Raman spectroscopic study of the layer-dependent Davydov splitting and thermal conductivity of chemically vapor deposited two-dimensional MoSe2

Abstract

Atomically thin MoSe2 is of interest from the perspective of estimating the layer-dependent material properties necessary for the translation of two-dimensional materials into devices. This work presents Raman spectroscopic protocols to determine a multitude of material parameters of two-dimensional MoSe2 films, including the layer thickness as well as the layer-dependent thermal conductivity, interlayer interactions, and anharmonicity. The Davydov splitting (factor-group splitting) observed in an out-of-plane A1g Raman mode, being layer-dependent in both the number and the peak positions, provides a method for estimating the number of layers.

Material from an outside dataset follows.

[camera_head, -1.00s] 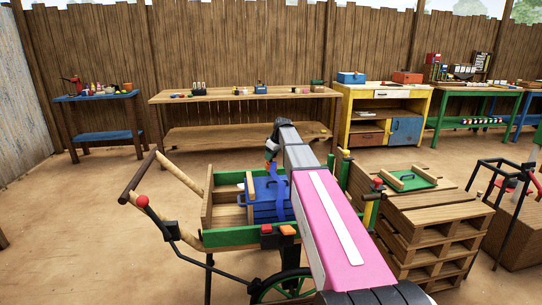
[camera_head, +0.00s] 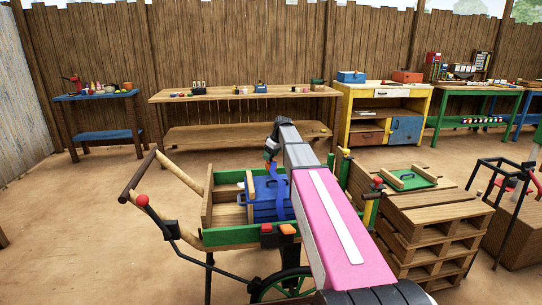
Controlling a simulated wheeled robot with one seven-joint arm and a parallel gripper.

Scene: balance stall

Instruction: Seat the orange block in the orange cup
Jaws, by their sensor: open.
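My gripper (camera_head: 270,156) is at the far end of my pink and grey arm, above the wooden cart with green sides (camera_head: 230,238). It is small and dark in the view; its jaws are open. A small orange-red patch shows at its tip; I cannot tell whether it is a block or part of the gripper. A small orange piece (camera_head: 288,229) sits on a dark base at the cart's near edge, beside a red piece (camera_head: 266,228). I cannot tell whether the orange piece is a block or a cup. No orange cup is clearly recognizable.
A blue case (camera_head: 264,198) lies in the cart, partly behind my arm. A pallet stack (camera_head: 425,225) with a green tray (camera_head: 408,181) stands right of the cart. A long wooden bench (camera_head: 230,95) and a yellow bench (camera_head: 383,92) line the fence. Open ground lies left.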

Furthermore, this work demonstrates the determination of the thermal conductivity (K) from the temperature-dependent Davydov split Raman modes of the multi-layers. The measurement of K by conventional methods is otherwise challenging for the micrometer sizes of the two-dimensional materials. The value of K thus determined increases significantly from 9 W m−1 K−1 for a four-layer thick MoSe2 film to 52 W m−1 K−1 for a monolayer. The diminishing effect of anharmonicity observed in the monolayer as compared to multi-layer MoSe2 supports the layer-dependent trend in the thermal conductivity. Overall, the findings are relevant for the applications of 2D MoSe2 in low power electronic, optoelectronic, and thermoelectric devices.